Che ha fatto Napolitano, a livello di risultati concreti, per evitare questa vergogna che in Italia viene denunziata quotidianamente, quasi sempre con azioni non violente come gli scioperi della fame e della sete, solo dai radicali come Marco Pannella o Rita Bernardini? Poco o nulla. A parte un messaggio alle camere che risale allo scorso 7 ottobre e che pigramente la Camera, e solo la Camera, ha discusso quattro mesi dopo (per bocciarlo in toto) davanti a una aula semivuota, una cinquantina di persone durante tutto il dibattito. Prima del messaggio si registrava solo, da parte di Napolitano, qualche altro appello in tv alla politica sul problema giustizia.

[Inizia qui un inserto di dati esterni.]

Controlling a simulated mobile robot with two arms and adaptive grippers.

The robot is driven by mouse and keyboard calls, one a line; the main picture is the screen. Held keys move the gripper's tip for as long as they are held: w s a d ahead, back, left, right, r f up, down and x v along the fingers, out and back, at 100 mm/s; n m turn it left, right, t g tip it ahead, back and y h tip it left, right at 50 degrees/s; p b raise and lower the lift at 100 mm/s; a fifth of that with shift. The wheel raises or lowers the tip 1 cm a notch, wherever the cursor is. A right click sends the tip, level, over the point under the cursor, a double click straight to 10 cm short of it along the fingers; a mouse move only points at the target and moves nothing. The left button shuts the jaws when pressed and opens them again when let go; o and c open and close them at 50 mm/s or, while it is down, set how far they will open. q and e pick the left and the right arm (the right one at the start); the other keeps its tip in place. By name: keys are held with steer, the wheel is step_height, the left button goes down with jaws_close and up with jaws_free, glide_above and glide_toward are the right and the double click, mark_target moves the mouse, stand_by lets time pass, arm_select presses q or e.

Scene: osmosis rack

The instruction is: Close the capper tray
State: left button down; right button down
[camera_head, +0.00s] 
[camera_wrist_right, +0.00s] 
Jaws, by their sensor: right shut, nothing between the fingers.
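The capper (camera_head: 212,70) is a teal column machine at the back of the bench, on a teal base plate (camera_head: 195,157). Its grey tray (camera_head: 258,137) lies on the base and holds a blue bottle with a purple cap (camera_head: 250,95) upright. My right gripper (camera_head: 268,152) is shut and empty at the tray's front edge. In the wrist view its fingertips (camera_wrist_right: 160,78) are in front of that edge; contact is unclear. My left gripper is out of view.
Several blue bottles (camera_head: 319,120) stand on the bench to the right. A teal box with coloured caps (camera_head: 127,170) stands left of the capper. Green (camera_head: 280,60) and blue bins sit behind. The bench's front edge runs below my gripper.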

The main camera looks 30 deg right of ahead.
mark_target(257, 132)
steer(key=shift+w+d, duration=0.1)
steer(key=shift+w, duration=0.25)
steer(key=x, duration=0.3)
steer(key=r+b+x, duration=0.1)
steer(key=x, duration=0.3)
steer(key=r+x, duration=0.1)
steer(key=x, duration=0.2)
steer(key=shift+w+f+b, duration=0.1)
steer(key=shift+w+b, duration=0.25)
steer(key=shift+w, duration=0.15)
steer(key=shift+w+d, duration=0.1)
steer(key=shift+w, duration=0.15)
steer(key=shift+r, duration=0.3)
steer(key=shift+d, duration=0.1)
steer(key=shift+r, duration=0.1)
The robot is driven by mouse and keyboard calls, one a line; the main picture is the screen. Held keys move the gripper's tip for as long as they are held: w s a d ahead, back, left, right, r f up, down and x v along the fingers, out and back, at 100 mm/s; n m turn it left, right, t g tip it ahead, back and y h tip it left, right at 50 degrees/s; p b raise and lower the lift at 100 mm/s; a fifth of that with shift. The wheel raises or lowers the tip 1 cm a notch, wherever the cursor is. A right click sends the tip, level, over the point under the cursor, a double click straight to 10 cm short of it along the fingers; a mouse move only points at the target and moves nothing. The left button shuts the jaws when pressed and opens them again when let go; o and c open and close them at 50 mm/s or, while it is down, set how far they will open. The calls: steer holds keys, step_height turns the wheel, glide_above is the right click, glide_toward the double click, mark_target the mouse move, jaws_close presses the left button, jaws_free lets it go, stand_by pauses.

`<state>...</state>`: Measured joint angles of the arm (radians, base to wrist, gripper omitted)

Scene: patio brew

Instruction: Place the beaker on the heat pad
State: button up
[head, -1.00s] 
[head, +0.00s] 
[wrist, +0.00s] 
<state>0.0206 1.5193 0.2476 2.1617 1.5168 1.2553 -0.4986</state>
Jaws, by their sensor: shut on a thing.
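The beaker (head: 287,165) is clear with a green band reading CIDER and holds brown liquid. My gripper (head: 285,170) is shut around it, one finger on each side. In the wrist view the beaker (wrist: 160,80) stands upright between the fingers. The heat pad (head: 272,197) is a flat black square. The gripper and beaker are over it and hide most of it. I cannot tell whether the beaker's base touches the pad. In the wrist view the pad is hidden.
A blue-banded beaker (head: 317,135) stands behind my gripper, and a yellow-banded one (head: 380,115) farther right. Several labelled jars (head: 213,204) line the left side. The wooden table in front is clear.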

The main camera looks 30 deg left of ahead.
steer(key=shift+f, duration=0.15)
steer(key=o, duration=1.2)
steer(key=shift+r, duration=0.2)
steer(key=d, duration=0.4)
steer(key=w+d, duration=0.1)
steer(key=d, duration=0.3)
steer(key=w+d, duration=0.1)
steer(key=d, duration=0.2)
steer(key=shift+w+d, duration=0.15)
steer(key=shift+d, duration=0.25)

Alla fine dei conti tutto questo “ipo attivismo”, che stride con il presenzialismo presidenzialista che ha mostrato in molte altre occasioni, comprese le nomine dei nuovi ad e presidenti delle società pubbliche, sta disamorando i cittadini oltre che la politica. E la reazione è questa: “va Napolitano da Fazio? Che palle, cambiamo canale”. Ormai viene considerato organico all’odiata “casta”.

Naturalmente il Presidente potrà sempre difendersi dicendo che non è colpa sua se il Parlamento che è sovrano di provvedimenti di clemenza, ancorchè previsti dalla “Costituzione più bella del mondo”, non vuole sentirne parlare. E fra l’altro, ormai, a un mese e mezzo scarso da quel 28 maggio che segnerà per noi italiani la data della vergogna, quella della quasi certa condanna Cedu, persino amnistia e indulto non potranno fare miracoli.

Infatti andrebbe risolto una volta per tutte il problema del carcere preventivo segnalato tra gli altri anche dal sito errorigiudiziari.com che ha raccolto un ampio campionario di orrori, oltre che di errori giudiziari, meticolosamente registrati dai giornalisti Benedetto Lattanzi e Valentino Maimone. D’altronde un recente rapporto internazionale sulle carceri nel mondo dice che l’Italia, preceduta solo da Cipro e dalla Serbia, è il terz’ultimo paese in Europa per numero di carcerati preventivi. Ma, la probabile verità è che Napolitano non se la senta di andare “più di tanto” contro la pancia giustizialista della politica che specie sotto elezioni utilizza cinicamente l’ordine pubblico come argomento. Così facendo però la sua credibilità ogni giorno di più che ci si avvicina alla sentenza Cedu che il 28 maggio ci condannerà rischia di venire meno. E alla fine, dopo che il patatrac del 28 maggio sarà avvenuto, per coerenza lo stesso Napolitano un pensiero serio alle dimissioni dovrebbe farlo.